Steve Campana and his team from the Bedford Institute of Oceanography spent part of the summer in Victoria Island mapping northern lakes and trying to figure out what is in them.
Along the way they found trout fishermen can only dream of.
“The biggest lake trout we caught was 1.2 metres and weighed about 35 pounds [16 kilograms],” said Campana. “It was a nice trout.”
The scientific team was only able to sample a small number of the 500,000 lakes in the region.
“The vast majority are totally pristine. The majority of them have never been visited by human beings ever before, which is so cool,” said Campana.
“Basically all the lake trout were there in this big shallow lake and as the water rebounded they just stayed where they were.”

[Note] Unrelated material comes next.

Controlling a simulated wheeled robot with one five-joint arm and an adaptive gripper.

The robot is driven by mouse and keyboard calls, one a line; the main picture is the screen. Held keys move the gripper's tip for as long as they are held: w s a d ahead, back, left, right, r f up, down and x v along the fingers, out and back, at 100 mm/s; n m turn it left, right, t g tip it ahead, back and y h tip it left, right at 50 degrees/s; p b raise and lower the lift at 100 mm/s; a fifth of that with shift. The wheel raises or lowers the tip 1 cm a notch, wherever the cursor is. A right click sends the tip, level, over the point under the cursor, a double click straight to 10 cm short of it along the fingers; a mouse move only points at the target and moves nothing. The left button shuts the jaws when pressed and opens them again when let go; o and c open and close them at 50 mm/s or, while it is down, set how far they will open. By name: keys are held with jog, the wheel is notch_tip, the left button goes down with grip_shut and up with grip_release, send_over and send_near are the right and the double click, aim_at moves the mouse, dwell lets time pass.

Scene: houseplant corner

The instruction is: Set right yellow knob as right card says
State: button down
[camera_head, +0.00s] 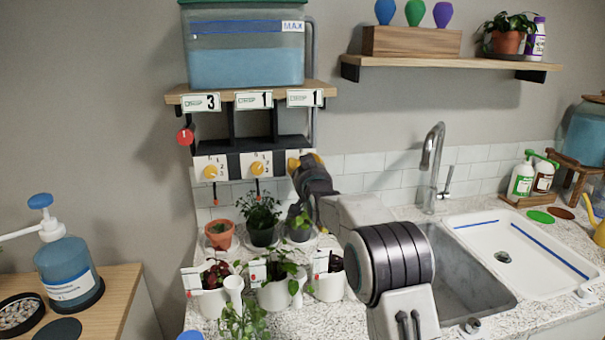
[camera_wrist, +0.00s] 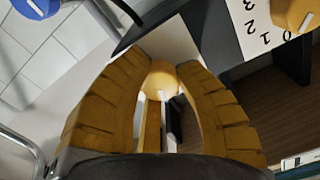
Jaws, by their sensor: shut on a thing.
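The right card (camera_head: 304,98) hangs on the shelf edge and reads 1. Below it, the right yellow knob is mostly hidden by my gripper (camera_head: 305,164) in the head view. In the wrist view, my gripper (camera_wrist: 160,105) has its yellow ribbed fingers closed on both sides of the right yellow knob (camera_wrist: 161,77). A small white mark shows on the knob. The scale around it is covered, so its setting cannot be read.
The middle yellow knob (camera_head: 257,169) and left yellow knob (camera_head: 210,172) sit left on the same panel, under cards reading 1 (camera_head: 253,100) and 3 (camera_head: 200,102). Potted plants (camera_head: 263,219) stand below. A blue knob-like thing (camera_wrist: 36,6) shows in the wrist view.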

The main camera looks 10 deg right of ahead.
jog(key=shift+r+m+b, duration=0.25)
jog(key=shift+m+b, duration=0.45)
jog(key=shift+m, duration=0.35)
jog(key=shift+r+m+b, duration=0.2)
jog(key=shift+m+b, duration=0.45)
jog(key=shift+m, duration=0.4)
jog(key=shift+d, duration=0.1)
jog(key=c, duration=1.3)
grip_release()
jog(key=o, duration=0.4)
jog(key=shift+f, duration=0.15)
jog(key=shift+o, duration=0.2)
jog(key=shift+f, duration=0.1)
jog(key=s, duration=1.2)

The project was funded by the Nunavut Wildlife Management Board.
“The main reason for funding something like this is to help find a baseline information on trout so we can manage the species for the future of the population and the people that use the resource,” said board chair Ben Kovac.
The tourism potential in the Arctic is growing, but scientists and the territorial government want to make sure resources like the enormous trout last.

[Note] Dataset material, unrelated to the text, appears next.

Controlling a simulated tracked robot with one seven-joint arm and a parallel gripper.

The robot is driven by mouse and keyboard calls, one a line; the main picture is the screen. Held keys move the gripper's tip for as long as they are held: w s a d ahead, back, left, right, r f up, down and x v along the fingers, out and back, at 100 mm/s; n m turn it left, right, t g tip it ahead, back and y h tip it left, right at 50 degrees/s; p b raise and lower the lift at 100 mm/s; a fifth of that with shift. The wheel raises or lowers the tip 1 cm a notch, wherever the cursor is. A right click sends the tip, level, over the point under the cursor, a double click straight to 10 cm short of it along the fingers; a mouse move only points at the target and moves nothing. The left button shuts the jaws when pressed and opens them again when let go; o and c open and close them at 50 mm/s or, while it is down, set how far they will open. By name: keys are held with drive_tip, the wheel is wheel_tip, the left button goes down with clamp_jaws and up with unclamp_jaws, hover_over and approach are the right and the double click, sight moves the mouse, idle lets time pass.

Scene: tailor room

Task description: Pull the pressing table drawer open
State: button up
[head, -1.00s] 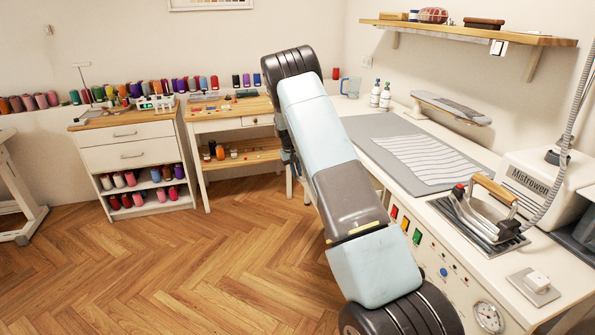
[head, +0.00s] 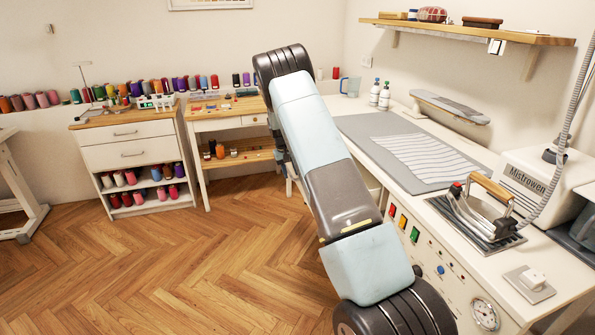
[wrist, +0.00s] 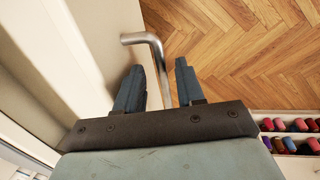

Campana said the area has a rare opportunity to be proactive, instead of reactive, when it comes to conservation.
“What we are trying to do in this project is to essentially put something in place so that all of these hundreds of thousands of lakes that are unfished right now, once the fishing starts up, they don't get over fished. We want to actually have the conservation plan in place before the damage is done unlike what is done with the vast majority of fisheries around the world,” he said.
Campana used Google Earth to map the lakes. He’s added information including the lakes' names, their depth and how many trout might be in them.
Campana said the science that has allowed them to map the vast region and accurately predict what is in the lakes will have implications around the globe.
“I think it is going to revolutionize not just the way they do things in the Arctic but I think it has implications all over the world.”